## Begin

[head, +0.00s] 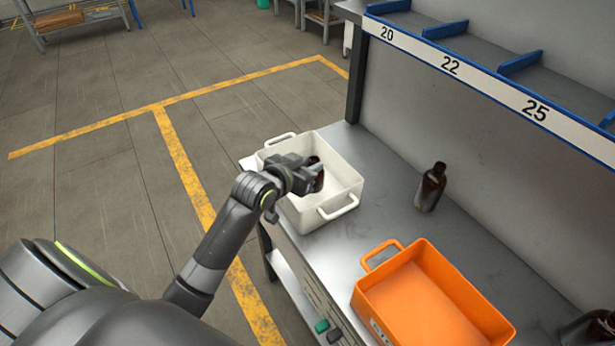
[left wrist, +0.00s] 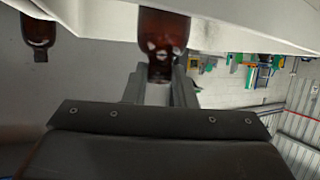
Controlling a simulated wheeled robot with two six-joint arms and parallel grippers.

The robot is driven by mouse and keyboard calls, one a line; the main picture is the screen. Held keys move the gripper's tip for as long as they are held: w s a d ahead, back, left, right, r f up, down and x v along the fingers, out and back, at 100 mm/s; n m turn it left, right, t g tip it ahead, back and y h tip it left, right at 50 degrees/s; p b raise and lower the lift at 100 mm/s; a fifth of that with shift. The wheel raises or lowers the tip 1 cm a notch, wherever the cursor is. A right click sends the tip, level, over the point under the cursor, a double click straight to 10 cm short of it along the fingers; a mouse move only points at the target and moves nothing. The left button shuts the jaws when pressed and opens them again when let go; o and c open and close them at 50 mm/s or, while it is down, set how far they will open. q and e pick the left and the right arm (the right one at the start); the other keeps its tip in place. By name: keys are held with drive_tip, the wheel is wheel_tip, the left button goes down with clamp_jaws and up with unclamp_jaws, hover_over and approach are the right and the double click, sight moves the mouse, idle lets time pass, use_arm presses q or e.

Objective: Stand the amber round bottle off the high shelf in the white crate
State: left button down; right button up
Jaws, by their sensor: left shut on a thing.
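My left gripper (head: 306,172) is shut on an amber round bottle (head: 318,176) over the white crate (head: 341,167). The bottle looks near upright, partly hidden by the gripper in the head view. In the left wrist view the bottle (left wrist: 164,35) shows with its neck between the fingers (left wrist: 160,88), and the pale crate wall is beside it. I cannot tell whether its base touches the crate floor. No other object shows inside the crate. My right gripper is not in view.
A dark amber bottle (head: 431,187) stands on the grey bench (head: 385,215) right of the crate. An orange crate (head: 425,300) is nearer, with another dark bottle (head: 598,328) at the right edge. The numbered high shelf (head: 450,68) overhangs the bench's back.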

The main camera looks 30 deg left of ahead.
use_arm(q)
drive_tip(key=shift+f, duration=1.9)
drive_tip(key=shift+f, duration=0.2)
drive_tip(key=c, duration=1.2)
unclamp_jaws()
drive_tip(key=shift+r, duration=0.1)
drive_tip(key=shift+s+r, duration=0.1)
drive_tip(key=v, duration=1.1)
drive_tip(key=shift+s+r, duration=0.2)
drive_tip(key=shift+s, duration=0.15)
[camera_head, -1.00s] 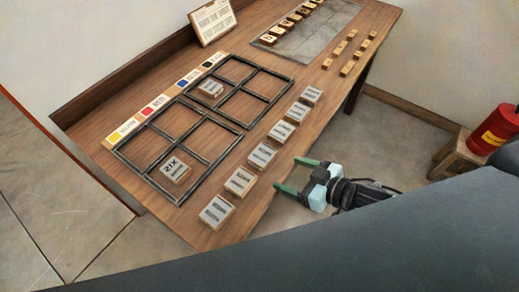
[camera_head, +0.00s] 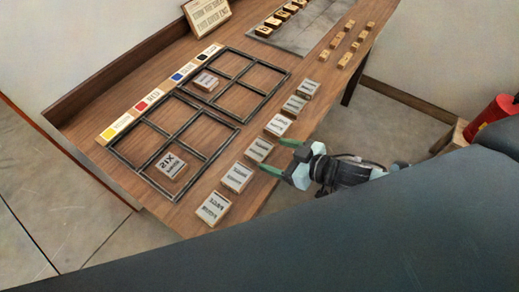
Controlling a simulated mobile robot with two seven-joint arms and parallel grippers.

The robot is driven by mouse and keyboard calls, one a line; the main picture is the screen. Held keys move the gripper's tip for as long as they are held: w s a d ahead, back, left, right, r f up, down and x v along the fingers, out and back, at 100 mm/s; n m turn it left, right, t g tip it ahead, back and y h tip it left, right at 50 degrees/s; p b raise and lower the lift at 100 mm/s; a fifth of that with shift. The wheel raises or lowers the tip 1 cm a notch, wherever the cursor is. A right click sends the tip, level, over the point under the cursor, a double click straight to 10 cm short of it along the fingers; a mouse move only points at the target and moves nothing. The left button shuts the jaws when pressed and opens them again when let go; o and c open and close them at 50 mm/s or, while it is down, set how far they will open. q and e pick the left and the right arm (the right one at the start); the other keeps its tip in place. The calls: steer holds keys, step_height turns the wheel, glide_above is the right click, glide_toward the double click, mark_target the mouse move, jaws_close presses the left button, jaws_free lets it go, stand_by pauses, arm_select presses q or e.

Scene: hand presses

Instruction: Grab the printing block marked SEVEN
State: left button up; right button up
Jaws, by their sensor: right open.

## End

Objective » Set each line of the records down exactly, leaving every picture out.

Exercise output »
[head, +0.00s] 
[left wrist, +0.00s] 
Controlling a simulated wheeled robot with two six-joint arms and parallel grippers.

The robot is driven by mouse and keyboard calls, one a line; the main picture is the screen. Held keys move the gripper's tip for as long as they are held: w s a d ahead, back, left, right, r f up, down and x v along the fingers, out and back, at 100 mm/s; n m turn it left, right, t g tip it ahead, back and y h tip it left, right at 50 degrees/s; p b raise and lower the lift at 100 mm/s; a fifth of that with shift. The wheel raises or lowers the tip 1 cm a notch, wherever the cursor is. A right click sends the tip, level, over the point under the cursor, a double click straight to 10 cm short of it along the fingers; a mouse move only points at the target and moves nothing. The left button shuts the jaws when pressed and opens them again when let go; o and c open and close them at 50 mm/s or, while it is down, set how far they will open. q and e pick the left and the right arm (the right one at the start); the other keeps its tip in place. By name: keys are held with drive_tip, the wheel is wheel_tip, the left button goes down with clamp_jaws and up with unclamp_jaws, hover_over and approach are the right and the double click, sight moves the mouse, idle lets time pass, use_arm presses q or e.

Objective: Stand the amber round bottle off the high shelf in the white crate
State: left button down; right button up
Jaws, by their sensor: left shut on a thing.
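My left gripper (head: 306,172) is shut on an amber round bottle (head: 318,176) over the white crate (head: 341,167). The bottle looks near upright, partly hidden by the gripper in the head view. In the left wrist view the bottle (left wrist: 164,35) shows with its neck between the fingers (left wrist: 160,88), and the pale crate wall is beside it. I cannot tell whether its base touches the crate floor. No other object shows inside the crate. My right gripper is not in view.
A dark amber bottle (head: 431,187) stands on the grey bench (head: 385,215) right of the crate. An orange crate (head: 425,300) is nearer, with another dark bottle (head: 598,328) at the right edge. The numbered high shelf (head: 450,68) overhangs the bench's back.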

The main camera looks 30 deg left of ahead.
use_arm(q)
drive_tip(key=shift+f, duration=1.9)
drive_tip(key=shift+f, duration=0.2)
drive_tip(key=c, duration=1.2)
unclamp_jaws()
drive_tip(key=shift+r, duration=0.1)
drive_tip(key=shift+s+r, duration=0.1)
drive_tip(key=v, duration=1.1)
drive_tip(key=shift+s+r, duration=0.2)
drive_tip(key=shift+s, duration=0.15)
[camera_head, -1.00s] 
[camera_head, +0.00s] 
Controlling a simulated mobile robot with two seven-joint arms and parallel grippers.

The robot is driven by mouse and keyboard calls, one a line; the main picture is the screen. Held keys move the gripper's tip for as long as they are held: w s a d ahead, back, left, right, r f up, down and x v along the fingers, out and back, at 100 mm/s; n m turn it left, right, t g tip it ahead, back and y h tip it left, right at 50 degrees/s; p b raise and lower the lift at 100 mm/s; a fifth of that with shift. The wheel raises or lowers the tip 1 cm a notch, wherever the cursor is. A right click sends the tip, level, over the point under the cursor, a double click straight to 10 cm short of it along the fingers; a mouse move only points at the target and moves nothing. The left button shuts the jaws when pressed and opens them again when let go; o and c open and close them at 50 mm/s or, while it is down, set how far they will open. q and e pick the left and the right arm (the right one at the start); the other keeps its tip in place. The calls: steer holds keys, step_height turns the wheel, glide_above is the right click, glide_toward the double click, mark_target the mouse move, jaws_close presses the left button, jaws_free lets it go, stand_by pauses, arm_select presses q or e.

Scene: hand presses

Instruction: Grab the printing block marked SEVEN
State: left button up; right button up
Jaws, by their sensor: right open.

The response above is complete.